I’m sitting in front of the fire on the couch in the living room, mostly watching Veronica Mars on DVD. I can’t help but notice, though, how beautiful it is outside.

My backyard is a forest. My backyard is a glassy, frozen lake. My backyard is a hill made for sledding. My backyard is laden with the tracks of animals. My backyard is covered in a blanket of fresh, white snow.

My backyard is Narnia.

Oh, my God. I wishhhhhhhh.

Mr Tumnus could even bring me presents.

Dude, if I could slip through my closet door and wind up in Narnia, I would never come back. Me and Mr. Tumnus would play gin rummy (he’d have to teach me how because I currently don’t know what that game is) and drink tea in the afternoons. Our evenings would include reading to each other and babysitting for the Beavers occasionally.

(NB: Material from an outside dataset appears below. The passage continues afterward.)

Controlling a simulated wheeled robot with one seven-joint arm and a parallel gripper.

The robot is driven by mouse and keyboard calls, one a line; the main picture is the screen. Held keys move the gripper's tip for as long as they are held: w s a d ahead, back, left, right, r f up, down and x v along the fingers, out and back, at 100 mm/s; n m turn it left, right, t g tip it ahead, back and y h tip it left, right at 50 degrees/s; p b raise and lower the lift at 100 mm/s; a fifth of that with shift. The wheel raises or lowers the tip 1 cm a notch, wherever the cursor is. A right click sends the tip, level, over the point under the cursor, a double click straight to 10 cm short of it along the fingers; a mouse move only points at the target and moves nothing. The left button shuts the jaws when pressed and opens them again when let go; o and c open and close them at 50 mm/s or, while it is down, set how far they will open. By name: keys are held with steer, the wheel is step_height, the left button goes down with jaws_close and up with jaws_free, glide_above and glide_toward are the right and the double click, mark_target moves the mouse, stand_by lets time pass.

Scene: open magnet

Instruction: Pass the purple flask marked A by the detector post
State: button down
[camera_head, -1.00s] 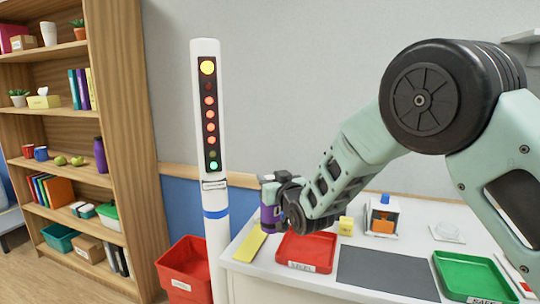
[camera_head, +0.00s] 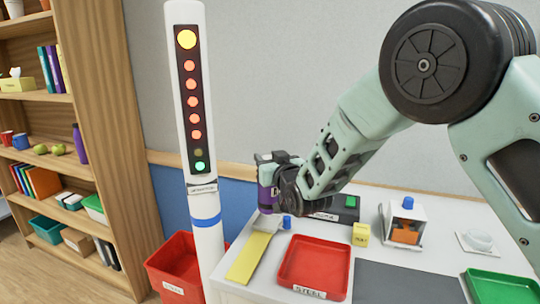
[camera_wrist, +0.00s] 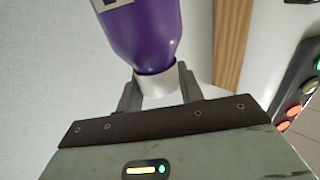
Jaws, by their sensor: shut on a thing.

Sometimes we would have potlucks and all the residents of the forest could come over for a good time. I’d learn to knit so Mr. Tumnus could have a variety of wildly colored scarves to keep his neck warm when he went out in the snow.

In my version of Narnia, there would be no White Witch. Fuck no, because that bitch ruined everything. I don’t want to escape to a world that’s worse that this one.

Oh, I also just wanted to throw this in really quick: you know how sometimes you feel like you need to sneeze, and you even get so far to making that ugly sneeze-face that happens when you’re just about to sneeze? Yeah, all that happens and then you are sitting there, stuck and waiting for your sneeze because all of a sudden, out of nowhere, your sneeze is nowhere to be found? That just happened to me. How does that happen? Where do all those almost-sneezes go? Narnia?